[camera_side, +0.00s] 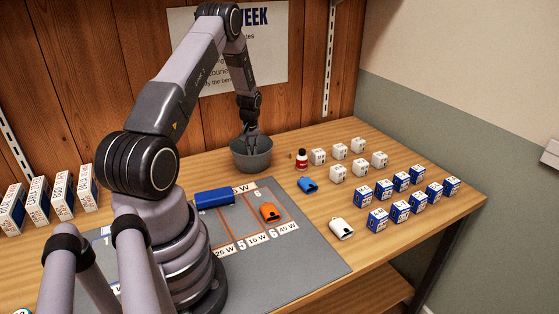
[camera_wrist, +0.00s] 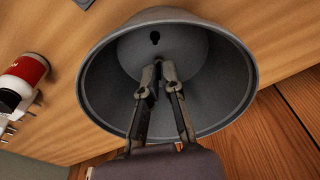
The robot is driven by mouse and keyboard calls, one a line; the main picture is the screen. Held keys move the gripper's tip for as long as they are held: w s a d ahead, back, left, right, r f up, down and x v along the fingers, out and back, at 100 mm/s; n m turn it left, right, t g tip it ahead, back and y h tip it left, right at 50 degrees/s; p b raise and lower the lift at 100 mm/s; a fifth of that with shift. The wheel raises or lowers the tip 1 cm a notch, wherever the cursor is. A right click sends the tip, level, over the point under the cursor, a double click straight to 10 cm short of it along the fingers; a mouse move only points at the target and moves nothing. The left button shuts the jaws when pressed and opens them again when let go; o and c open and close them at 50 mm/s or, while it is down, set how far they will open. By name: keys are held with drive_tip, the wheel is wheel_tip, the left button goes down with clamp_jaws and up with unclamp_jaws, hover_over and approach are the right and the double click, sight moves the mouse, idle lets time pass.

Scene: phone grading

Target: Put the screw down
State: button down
● ● ●
> [Exercise instructions]
Reproduce the whole listing word for word, setting aside any pictures.

> [Exercise output]
[camera_side, +0.00s] 
[camera_wrist, +0.00s] 
The robot is driven by mouse and keyboard calls, one a line; the main picture is the screen. Held keys move the gripper's tip for as long as they are held: w s a d ahead, back, left, right, r f up, down and x v along the fingers, out and back, at 100 mm/s; n m turn it left, right, t g tip it ahead, back and y h tip it left, right at 50 degrees/s; p b raise and lower the lift at 100 mm/s; a fifth of that with shift. The wheel raises or lowers the tip 1 cm a notch, wherever the cursor is. A right click sends the tip, level, over the point under the cursor, a double click straight to 10 cm short of it along the fingers; a mouse move only points at the target and moves nothing. The left button shuts the jaws when pressed and opens them again when let go; o and c open and close them at 50 mm/s or, while it is down, set how far they will open. By name: keys are held with drive_tip, the wheel is wheel_tip, the left button goes down with clamp_jaws and up with unclamp_jaws, hover_over and approach are the right and the double click, sight moves the mouse, idle lets time pass.

Scene: phone grading

Target: Put the screw down
State: button down

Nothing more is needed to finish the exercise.